Stated exercise = Write out the lines from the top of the material through the line with "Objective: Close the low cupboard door", exactly and with nothing added.
— Begin Provided data —
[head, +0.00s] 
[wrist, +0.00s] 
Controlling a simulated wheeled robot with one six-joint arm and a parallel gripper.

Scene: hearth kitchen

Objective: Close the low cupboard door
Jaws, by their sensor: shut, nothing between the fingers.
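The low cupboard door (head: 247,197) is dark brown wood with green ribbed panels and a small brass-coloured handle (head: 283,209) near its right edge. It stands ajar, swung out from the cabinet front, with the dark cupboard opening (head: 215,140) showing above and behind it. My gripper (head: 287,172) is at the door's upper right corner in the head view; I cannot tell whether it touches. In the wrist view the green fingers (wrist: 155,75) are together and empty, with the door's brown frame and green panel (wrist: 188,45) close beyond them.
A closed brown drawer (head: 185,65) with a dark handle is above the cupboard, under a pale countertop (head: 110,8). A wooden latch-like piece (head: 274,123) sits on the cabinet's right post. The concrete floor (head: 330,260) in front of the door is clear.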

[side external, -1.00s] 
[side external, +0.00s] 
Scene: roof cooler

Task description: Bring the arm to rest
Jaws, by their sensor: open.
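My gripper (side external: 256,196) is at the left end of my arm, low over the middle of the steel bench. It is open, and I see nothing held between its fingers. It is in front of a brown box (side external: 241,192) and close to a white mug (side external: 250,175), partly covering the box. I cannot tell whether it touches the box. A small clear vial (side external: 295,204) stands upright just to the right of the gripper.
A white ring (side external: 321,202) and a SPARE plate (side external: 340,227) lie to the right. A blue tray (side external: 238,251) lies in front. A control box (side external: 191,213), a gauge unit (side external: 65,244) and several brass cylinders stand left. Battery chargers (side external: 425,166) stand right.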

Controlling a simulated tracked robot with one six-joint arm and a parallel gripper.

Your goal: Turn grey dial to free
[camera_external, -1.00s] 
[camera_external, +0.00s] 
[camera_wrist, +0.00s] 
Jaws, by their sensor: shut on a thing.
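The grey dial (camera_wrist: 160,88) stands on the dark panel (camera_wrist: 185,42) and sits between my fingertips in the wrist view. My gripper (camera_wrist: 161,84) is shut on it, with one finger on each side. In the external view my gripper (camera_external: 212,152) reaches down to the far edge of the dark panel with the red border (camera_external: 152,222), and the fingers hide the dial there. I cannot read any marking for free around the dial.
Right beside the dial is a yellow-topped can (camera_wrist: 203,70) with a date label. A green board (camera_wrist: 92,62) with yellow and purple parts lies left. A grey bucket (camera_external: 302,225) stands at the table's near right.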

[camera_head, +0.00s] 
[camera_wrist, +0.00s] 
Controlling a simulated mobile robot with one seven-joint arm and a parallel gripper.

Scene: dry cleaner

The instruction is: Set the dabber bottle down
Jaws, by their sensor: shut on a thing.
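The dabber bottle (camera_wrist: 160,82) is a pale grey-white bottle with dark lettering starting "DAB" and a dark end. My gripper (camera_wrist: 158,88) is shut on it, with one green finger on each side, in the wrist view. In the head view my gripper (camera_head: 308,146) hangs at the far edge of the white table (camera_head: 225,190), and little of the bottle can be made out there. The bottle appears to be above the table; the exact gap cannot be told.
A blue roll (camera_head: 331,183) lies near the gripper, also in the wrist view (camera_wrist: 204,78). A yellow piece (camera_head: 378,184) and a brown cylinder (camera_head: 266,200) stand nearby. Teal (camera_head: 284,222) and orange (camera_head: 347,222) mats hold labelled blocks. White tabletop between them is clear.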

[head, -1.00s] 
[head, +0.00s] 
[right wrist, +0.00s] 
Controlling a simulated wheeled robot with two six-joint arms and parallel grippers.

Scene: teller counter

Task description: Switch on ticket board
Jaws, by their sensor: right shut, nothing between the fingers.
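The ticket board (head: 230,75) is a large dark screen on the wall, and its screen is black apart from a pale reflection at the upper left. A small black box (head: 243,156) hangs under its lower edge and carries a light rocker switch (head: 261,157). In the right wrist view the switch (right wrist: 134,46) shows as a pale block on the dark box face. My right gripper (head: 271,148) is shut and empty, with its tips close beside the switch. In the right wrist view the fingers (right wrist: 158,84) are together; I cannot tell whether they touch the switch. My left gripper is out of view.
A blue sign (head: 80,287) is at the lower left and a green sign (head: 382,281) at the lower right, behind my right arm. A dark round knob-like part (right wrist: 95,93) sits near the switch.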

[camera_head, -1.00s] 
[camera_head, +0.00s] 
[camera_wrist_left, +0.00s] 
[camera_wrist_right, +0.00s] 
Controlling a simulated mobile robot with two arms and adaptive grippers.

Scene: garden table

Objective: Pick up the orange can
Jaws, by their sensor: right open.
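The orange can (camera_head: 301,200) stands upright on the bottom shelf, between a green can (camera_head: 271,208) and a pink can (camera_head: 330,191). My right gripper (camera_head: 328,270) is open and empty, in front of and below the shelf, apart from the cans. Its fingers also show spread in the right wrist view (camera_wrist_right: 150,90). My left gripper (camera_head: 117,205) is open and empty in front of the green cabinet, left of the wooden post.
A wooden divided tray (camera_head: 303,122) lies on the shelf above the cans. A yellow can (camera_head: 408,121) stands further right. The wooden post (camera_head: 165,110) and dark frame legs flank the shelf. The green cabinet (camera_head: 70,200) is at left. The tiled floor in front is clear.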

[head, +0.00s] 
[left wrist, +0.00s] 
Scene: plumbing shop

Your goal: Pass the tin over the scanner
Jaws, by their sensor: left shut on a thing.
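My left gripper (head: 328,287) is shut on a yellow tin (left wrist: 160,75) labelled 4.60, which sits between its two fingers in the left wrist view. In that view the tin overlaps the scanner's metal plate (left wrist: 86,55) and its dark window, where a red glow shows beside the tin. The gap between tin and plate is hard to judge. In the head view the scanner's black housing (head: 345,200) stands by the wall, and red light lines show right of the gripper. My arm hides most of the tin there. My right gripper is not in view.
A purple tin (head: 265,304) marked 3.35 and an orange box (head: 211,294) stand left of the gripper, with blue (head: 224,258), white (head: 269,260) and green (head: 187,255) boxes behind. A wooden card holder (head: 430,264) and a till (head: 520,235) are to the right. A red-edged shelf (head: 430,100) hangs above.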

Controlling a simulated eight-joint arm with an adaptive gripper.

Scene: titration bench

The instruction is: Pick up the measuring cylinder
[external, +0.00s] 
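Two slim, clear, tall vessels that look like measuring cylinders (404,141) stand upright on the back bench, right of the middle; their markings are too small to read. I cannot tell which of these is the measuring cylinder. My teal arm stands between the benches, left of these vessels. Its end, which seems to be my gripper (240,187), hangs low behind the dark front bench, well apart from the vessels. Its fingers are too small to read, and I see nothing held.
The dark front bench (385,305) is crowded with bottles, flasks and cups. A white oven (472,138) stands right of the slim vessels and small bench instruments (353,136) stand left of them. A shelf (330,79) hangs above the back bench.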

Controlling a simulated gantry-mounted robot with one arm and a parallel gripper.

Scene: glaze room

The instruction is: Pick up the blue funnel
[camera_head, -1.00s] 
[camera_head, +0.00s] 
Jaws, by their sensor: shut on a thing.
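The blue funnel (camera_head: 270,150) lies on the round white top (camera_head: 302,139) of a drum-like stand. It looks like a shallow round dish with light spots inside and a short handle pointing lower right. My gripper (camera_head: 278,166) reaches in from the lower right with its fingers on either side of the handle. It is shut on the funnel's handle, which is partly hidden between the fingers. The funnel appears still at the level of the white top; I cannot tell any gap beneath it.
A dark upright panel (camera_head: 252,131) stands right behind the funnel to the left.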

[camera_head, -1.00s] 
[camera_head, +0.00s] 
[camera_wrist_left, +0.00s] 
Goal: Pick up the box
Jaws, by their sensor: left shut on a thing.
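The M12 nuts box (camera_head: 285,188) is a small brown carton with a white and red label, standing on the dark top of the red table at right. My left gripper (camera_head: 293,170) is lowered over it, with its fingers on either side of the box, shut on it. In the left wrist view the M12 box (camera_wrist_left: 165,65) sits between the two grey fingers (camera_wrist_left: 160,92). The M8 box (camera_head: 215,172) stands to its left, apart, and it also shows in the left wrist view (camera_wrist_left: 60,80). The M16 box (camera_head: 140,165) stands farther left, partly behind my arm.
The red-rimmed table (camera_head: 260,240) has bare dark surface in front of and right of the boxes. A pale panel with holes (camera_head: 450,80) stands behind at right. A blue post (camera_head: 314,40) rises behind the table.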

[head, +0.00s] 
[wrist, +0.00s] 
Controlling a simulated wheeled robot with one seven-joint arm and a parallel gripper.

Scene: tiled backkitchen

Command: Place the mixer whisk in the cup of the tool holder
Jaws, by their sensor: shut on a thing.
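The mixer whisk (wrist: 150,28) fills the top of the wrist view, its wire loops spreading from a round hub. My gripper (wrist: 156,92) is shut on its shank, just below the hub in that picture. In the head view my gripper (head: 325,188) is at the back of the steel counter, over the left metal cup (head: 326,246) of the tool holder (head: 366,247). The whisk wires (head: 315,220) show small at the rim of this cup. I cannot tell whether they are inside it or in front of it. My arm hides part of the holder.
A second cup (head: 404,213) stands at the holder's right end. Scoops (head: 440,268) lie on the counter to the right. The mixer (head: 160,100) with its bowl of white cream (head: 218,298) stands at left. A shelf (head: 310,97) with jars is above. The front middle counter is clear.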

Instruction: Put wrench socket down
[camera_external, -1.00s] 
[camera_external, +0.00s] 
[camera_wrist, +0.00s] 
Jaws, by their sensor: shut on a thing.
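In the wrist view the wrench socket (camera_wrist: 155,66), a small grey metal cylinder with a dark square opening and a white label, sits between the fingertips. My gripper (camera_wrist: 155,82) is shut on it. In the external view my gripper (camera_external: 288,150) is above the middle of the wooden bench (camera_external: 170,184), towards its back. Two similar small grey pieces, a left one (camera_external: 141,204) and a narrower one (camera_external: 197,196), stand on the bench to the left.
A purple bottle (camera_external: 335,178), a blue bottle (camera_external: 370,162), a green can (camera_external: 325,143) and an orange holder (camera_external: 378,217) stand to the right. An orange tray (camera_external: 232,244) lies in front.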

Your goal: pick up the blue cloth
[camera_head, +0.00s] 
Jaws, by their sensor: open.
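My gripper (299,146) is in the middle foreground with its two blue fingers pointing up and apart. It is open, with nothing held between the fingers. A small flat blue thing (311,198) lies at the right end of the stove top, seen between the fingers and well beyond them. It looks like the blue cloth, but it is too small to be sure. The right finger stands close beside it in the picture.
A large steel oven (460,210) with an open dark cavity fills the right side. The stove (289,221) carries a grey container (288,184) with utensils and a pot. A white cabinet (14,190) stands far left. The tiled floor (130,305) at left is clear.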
— End Provided data —
Solution to this exercise =
[head, +0.00s] 
[wrist, +0.00s] 
Controlling a simulated wheeled robot with one six-joint arm and a parallel gripper.

Scene: hearth kitchen

Objective: Close the low cupboard door

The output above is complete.